• _SET PROBLEM_
Write out the records beneath this line exactly as they appear, minus any images.

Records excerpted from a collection
* start *
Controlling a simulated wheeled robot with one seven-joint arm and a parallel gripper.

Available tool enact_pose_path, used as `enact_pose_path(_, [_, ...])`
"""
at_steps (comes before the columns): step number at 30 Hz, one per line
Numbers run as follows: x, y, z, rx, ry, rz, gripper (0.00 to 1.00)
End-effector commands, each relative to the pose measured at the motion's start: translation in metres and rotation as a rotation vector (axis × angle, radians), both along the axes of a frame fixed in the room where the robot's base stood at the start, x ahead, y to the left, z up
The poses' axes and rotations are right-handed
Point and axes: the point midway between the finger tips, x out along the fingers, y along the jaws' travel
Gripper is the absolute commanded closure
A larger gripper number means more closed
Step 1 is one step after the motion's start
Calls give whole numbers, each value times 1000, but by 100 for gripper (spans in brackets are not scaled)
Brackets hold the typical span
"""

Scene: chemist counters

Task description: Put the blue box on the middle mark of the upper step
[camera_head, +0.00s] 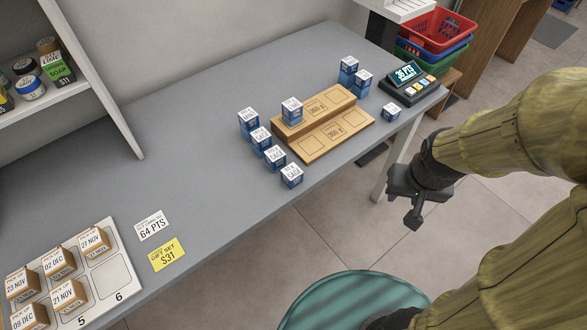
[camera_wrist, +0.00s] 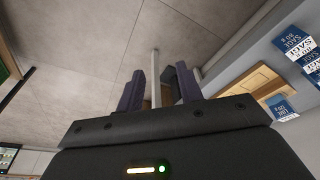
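A two-level wooden step stand is on the grey counter. Its upper step (camera_head: 329,103) is at the back and its lower step (camera_head: 318,145) in front. The upper step's middle mark carries printed text and is bare. One blue box (camera_head: 292,112) with a white top stands on the upper step's left mark. Similar blue boxes stand in a row left of the stand (camera_head: 261,139), and others are right of it (camera_head: 348,72), (camera_head: 390,112). My gripper (camera_head: 414,214) is off the counter's front edge, right of the stand. In the wrist view my gripper (camera_wrist: 160,90) is open and empty.
A points display (camera_head: 408,80) stands at the counter's right end, with stacked baskets (camera_head: 437,30) beyond. A teal round seat (camera_head: 350,302) is below the front edge. The counter's middle is clear.

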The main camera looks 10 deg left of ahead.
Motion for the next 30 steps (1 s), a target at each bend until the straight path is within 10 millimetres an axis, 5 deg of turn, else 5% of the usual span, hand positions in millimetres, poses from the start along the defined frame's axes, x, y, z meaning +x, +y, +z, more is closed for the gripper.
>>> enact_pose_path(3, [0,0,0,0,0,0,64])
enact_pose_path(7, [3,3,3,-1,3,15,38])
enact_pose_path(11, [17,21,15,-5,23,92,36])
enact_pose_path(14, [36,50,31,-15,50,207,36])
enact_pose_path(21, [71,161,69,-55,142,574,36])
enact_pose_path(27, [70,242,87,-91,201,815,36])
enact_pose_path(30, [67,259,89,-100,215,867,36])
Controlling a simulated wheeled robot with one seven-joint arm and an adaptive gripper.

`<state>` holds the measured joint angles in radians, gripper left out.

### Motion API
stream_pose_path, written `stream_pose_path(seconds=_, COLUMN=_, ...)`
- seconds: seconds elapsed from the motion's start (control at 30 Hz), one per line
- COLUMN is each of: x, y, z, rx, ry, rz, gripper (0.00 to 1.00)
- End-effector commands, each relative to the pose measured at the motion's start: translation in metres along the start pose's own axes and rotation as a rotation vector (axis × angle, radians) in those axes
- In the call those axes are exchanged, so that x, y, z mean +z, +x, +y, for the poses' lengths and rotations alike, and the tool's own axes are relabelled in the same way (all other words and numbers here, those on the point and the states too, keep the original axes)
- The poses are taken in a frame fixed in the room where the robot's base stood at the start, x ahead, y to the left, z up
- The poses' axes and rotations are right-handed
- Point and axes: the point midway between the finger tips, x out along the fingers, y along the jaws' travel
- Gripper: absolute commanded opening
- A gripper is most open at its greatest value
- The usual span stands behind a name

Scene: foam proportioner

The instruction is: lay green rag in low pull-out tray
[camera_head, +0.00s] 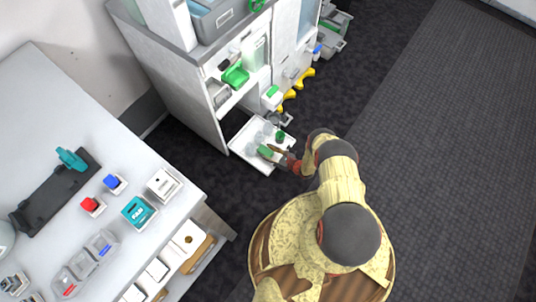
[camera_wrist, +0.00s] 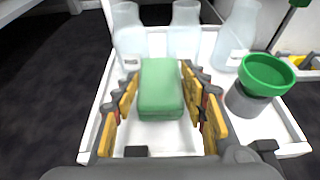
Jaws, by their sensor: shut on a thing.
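The green rag (camera_wrist: 160,88), a thick folded block, lies between the two fingers of my gripper (camera_wrist: 161,100), which is shut on it. In the head view the rag (camera_head: 265,151) shows at my gripper (camera_head: 272,151), over the front part of the white low pull-out tray (camera_head: 239,152). In the wrist view the tray (camera_wrist: 292,122) spreads beneath and around the fingers. I cannot tell whether the rag touches the tray floor.
Clear bottles (camera_wrist: 184,34) stand along the back of the tray. A grey cup with a green top (camera_wrist: 266,76) stands at its right. The white cabinet (camera_head: 178,82) rises behind. A white worktable (camera_head: 110,160) stands at left; dark floor (camera_head: 400,130) at right is open.

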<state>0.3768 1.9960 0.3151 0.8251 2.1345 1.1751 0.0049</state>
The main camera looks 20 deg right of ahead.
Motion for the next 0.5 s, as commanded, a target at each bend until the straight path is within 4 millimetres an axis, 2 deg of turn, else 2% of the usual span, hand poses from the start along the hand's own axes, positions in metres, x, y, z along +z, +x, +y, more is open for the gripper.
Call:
* end *
• _SOLUTION FOR THIS PROBLEM_
Controlling a simulated wheeled robot with one seven-joint arm and a parallel gripper.

Available tool enact_pose_path, used as `enact_pose_path(_, [_, ...])`
"""
at_steps (comes before the columns): step number at 30 Hz, one per line
Numbers run as follows: x, y, z, rx, ry, rz, gripper (0.00 to 1.00)
End-effector commands, each relative to the pose measured at the motion's start: translation in metres and rotation as a rotation vector (axis × angle, radians), both along the axes of a frame fixed in the room where the robot's base stood at the start, x ahead, y to the left, z up
The poses' axes and rotations are right-handed
Point and axes: the point midway between the finger tips, x out along the fingers, y along the jaws' travel
Gripper is the absolute commanded closure
A larger gripper number means more closed
Step 1 is one step after the motion's start
Calls give whole numbers, each value times 1000, but by 100 for gripper (spans in brackets are not scaled)
Brackets hold the typical span
"""

Scene: chemist counters

Task description: Put the blue box on the middle mark of the upper step
[camera_head, +0.00s] 
[camera_wrist, +0.00s] 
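A two-level wooden step stand is on the grey counter. Its upper step (camera_head: 329,103) is at the back and its lower step (camera_head: 318,145) in front. The upper step's middle mark carries printed text and is bare. One blue box (camera_head: 292,112) with a white top stands on the upper step's left mark. Similar blue boxes stand in a row left of the stand (camera_head: 261,139), and others are right of it (camera_head: 348,72), (camera_head: 390,112). My gripper (camera_head: 414,214) is off the counter's front edge, right of the stand. In the wrist view my gripper (camera_wrist: 160,90) is open and empty.
A points display (camera_head: 408,80) stands at the counter's right end, with stacked baskets (camera_head: 437,30) beyond. A teal round seat (camera_head: 350,302) is below the front edge. The counter's middle is clear.

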The main camera looks 10 deg left of ahead.
Motion for the next 30 steps (1 s), a target at each bend until the straight path is within 10 millimetres an axis, 5 deg of turn, else 5% of the usual span, hand positions in millimetres, poses from the start along the defined frame's axes, x, y, z meaning +x, +y, +z, more is closed for the gripper.
>>> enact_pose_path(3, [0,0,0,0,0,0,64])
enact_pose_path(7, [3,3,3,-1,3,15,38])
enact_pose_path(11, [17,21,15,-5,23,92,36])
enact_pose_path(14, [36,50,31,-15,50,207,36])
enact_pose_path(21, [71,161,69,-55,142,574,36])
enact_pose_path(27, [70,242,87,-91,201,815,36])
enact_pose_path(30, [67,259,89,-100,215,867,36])
Controlling a simulated wheeled robot with one seven-joint arm and an adaptive gripper.

`<state>` holds the measured joint angles in radians, gripper left out.

### Motion API
stream_pose_path, written `stream_pose_path(seconds=_, COLUMN=_, ...)`
- seconds: seconds elapsed from the motion's start (control at 30 Hz), one per line
- COLUMN is each of: x, y, z, rx, ry, rz, gripper (0.00 to 1.00)
- End-effector commands, each relative to the pose measured at the motion's start: translation in metres along the start pose's own axes and rotation as a rotation vector (axis × angle, radians) in those axes
- In the call those axes are exchanged, so that x, y, z mean +z, +x, +y, for the poses' lengths and rotations alike, and the tool's own axes are relabelled in the same way (all other words and numbers here, those on the point and the states too, keep the original axes)
- The poses are taken in a frame fixed in the room where the robot's base stood at the start, x ahead, y to the left, z up
- The poses' axes and rotations are right-handed
- Point and axes: the point midway between the finger tips, x out along the fingers, y along the jaws' travel
- Gripper: absolute commanded opening
- A gripper is most open at its greatest value
- The usual span stands behind a name

Scene: foam proportioner

The instruction is: lay green rag in low pull-out tray
[camera_head, +0.00s] 
[camera_wrist, +0.00s] 
Jaws, by their sensor: shut on a thing.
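The green rag (camera_wrist: 160,88), a thick folded block, lies between the two fingers of my gripper (camera_wrist: 161,100), which is shut on it. In the head view the rag (camera_head: 265,151) shows at my gripper (camera_head: 272,151), over the front part of the white low pull-out tray (camera_head: 239,152). In the wrist view the tray (camera_wrist: 292,122) spreads beneath and around the fingers. I cannot tell whether the rag touches the tray floor.
Clear bottles (camera_wrist: 184,34) stand along the back of the tray. A grey cup with a green top (camera_wrist: 266,76) stands at its right. The white cabinet (camera_head: 178,82) rises behind. A white worktable (camera_head: 110,160) stands at left; dark floor (camera_head: 400,130) at right is open.

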<state>0.3768 1.9960 0.3151 0.8251 2.1345 1.1751 0.0049</state>
The main camera looks 20 deg right of ahead.
Motion for the next 0.5 s, as commanded, a target at each bend until the straight path is within 4 millimetres an axis, 2 deg of turn, else 2% of the usual span, hand poses from the start along the hand's own axes, positions in metres, x, y, z along +z, +x, +y, more is open for the gripper.
Call:

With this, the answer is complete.